Aldehydes and Ketones

Overview:

Aldehydes and Ketones addresses carbonyl structure, nomenclature, and physical properties of these two related families. In a special topics section, the characteristics and usage of some of the small aldehydes and ketones are addressed. Preparation of aldehydes and ketones, their reactions, and chemical and spectroscopic analyses are also included.

The unit begins with developing an understanding of the nomenclature of carbonyls, especially the common naming and numbering system derived from acids. From nomenclature, the study progresses to the physical properties of aldehydes and ketones. These properties are reinforced with the introduction of four commonly used carbonyls: formaldehyde, acetaldehyde, acetone, and methylethyl ketone. The properties, sources, uses, and dangers of these popular compounds are discussed.

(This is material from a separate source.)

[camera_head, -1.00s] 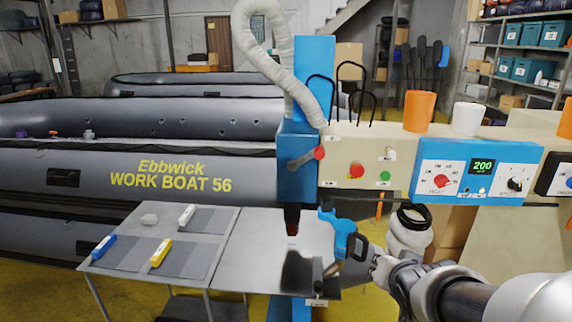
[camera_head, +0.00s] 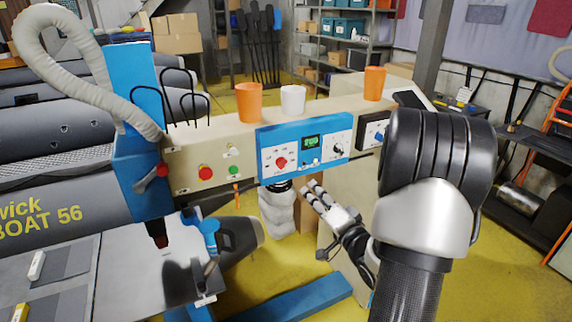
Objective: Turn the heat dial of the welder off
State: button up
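The welder's blue control panel (camera_head: 305,147) faces me on the beige housing, with a lit green display (camera_head: 311,141) too small to read. A red dial (camera_head: 281,162) sits at the panel's left and a black dial (camera_head: 338,150) at its right. Their labels are too small to tell which is the heat dial. My gripper (camera_head: 312,190), with white and black fingers, is below the panel, apart from both dials in the picture. It looks empty, but its finger gap is unclear.
A red button (camera_head: 205,173) and a green button (camera_head: 234,170) are left of the panel. Orange cups (camera_head: 248,103) and a white cup (camera_head: 293,99) stand on the housing. A blue-handled tool (camera_head: 209,232) is by the metal table (camera_head: 130,265). Yellow floor shows below the panel.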

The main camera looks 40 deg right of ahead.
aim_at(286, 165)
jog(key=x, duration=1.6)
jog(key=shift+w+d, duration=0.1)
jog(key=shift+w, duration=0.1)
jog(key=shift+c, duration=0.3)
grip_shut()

The preparation of aldehydes addressed include oxidation of alcohols with pyridinium chlorochromate, alkenes with ozone, the hydroboration-oxidation reaction with terminal alkynes using disiamylborane, then the chlorination followed by hydration of the toluenes. Other preparations of aldehydes discussed include dithiane with alkyl halides and reduction of acid chlorides.

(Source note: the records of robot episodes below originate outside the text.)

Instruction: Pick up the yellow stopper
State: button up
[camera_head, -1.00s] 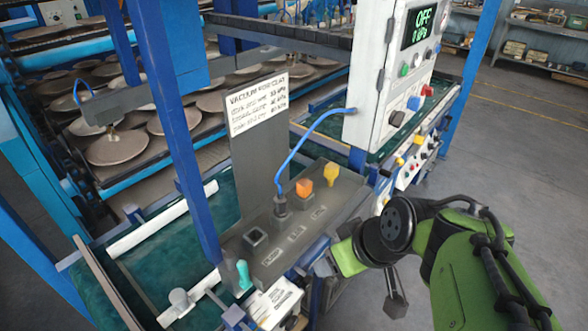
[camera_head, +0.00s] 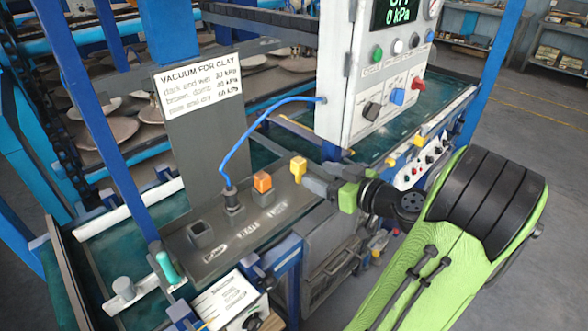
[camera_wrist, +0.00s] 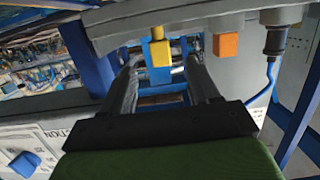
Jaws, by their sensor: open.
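The yellow stopper (camera_head: 298,167) stands upright at the right end of a grey box's top. My gripper (camera_head: 307,181) reaches in from the right, its fingertips close beside the stopper. In the wrist view, the yellow stopper (camera_wrist: 160,53) shows between the tips of my open gripper (camera_wrist: 164,66), with a visible gap on each side. I cannot tell whether the fingers reach fully around it. Nothing is held.
An orange block (camera_head: 262,182) stands left of the stopper, then a dark plug with a blue hose (camera_head: 222,155) and an empty square socket (camera_head: 200,235). A white control panel (camera_head: 345,90) rises behind. A sign (camera_head: 200,85) stands at the back left.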

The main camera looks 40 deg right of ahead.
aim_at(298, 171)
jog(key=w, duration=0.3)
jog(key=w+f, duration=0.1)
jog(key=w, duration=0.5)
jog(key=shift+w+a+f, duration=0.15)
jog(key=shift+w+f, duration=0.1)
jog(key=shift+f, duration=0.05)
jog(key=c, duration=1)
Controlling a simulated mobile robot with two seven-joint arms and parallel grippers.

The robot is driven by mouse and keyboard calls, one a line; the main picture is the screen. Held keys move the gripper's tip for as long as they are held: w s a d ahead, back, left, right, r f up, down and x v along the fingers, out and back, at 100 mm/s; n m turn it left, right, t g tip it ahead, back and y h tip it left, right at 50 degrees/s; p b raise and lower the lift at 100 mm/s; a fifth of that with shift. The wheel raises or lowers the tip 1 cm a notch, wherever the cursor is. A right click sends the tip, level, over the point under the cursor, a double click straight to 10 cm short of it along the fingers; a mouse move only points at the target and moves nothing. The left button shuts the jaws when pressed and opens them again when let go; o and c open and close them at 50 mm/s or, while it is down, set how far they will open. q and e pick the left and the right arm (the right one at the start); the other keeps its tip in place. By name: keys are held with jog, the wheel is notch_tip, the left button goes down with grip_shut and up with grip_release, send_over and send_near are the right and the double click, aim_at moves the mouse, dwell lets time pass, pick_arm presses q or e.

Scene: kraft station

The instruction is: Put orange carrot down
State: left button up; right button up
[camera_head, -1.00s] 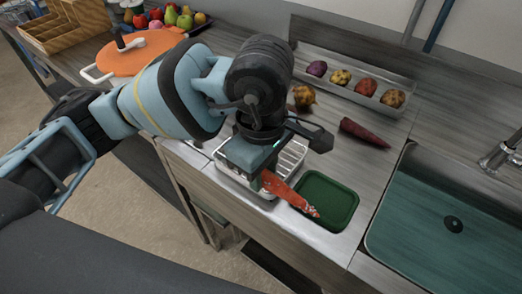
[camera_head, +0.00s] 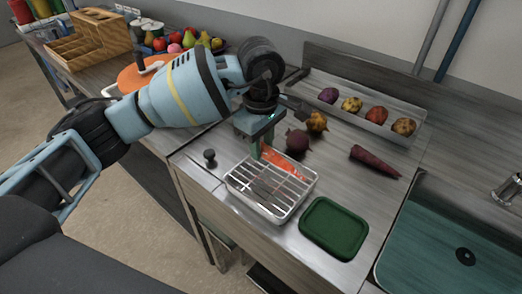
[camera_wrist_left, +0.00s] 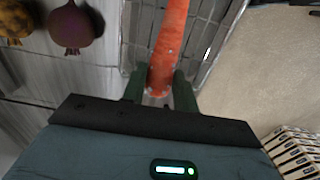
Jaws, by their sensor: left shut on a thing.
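The orange carrot (camera_head: 287,165) is in my left gripper (camera_head: 262,150), at the far side of the metal tray with a wire rack (camera_head: 307,190). In the left wrist view the carrot (camera_wrist_left: 171,38) runs away from between the two dark green fingers (camera_wrist_left: 159,92), which are shut on its near end. The rack's wires (camera_wrist_left: 208,38) show beneath and beside it. I cannot tell whether the carrot touches the rack. The arm and gripper hide part of the carrot in the head view. My right gripper is not in view.
A dark green flat tray (camera_head: 334,228) lies right of the rack. A beetroot (camera_head: 297,141), a yellowish vegetable (camera_head: 317,122) and a purple carrot (camera_head: 374,161) lie behind. A long metal tray (camera_head: 340,110) holds several vegetables. The sink (camera_head: 435,240) is at right.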

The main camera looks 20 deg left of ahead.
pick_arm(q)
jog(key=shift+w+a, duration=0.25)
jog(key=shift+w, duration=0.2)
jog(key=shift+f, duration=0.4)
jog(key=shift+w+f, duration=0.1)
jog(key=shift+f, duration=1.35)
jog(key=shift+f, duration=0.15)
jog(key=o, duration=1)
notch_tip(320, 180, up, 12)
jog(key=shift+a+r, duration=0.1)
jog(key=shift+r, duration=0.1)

Preparations of ketones are approached initially from similar oxidation reactions. However there are a number of preparations for ketones that may not have a counterpart in aldehydes: Friedel-Crafts acylation, Keto-enol tautomerism that is reviewed from alkenes, a variation on the Grignard using several organometallics, preparation from nitriles, and preparation from carboxylic acids.

The reactions of carbonyls for both aldehydes and ketones follow a similar path. The reactions in a strong base address the issue of relative strengths of bases as well as how to produce the stronger base within an easily reproducible laboratory method. The mechanism for this important process is extensively animated to show the changes in molecular geometry that occur during the course of the reaction and to project how the reactive particles might behave. The reactions of aldehydes and ketones with Schiff’s bases produce a variety of compounds that may be easily identified by their melting points and sometimes by their appearance. They look somewhat like colorful chrysanthemums. The Schiff’s bases noted are oximes, hydrazones, phenylhydrazones, semicarbazones, and immines.

Other reactions of carbonyls are addressed: reactions in a strong acid, oxidation, reduction (using Clemmensen, Wolff-Kishner, 9-BBN, sodium borohydride, and lithium aluminum hydride), the Grignard addition, and reaction with water. Other, name reactions are introduced and noted for their use in simple test-tube tests: Tollens silver mirror, Fehlings, and Iodoform to be specific. The steps in the iodoform reaction: oxidation, halogenation, and cleavage are addressed in such a manner as to clarify the key structures that will allow this reaction.

The unit concludes with a section on chemical and spectroscopic analysis.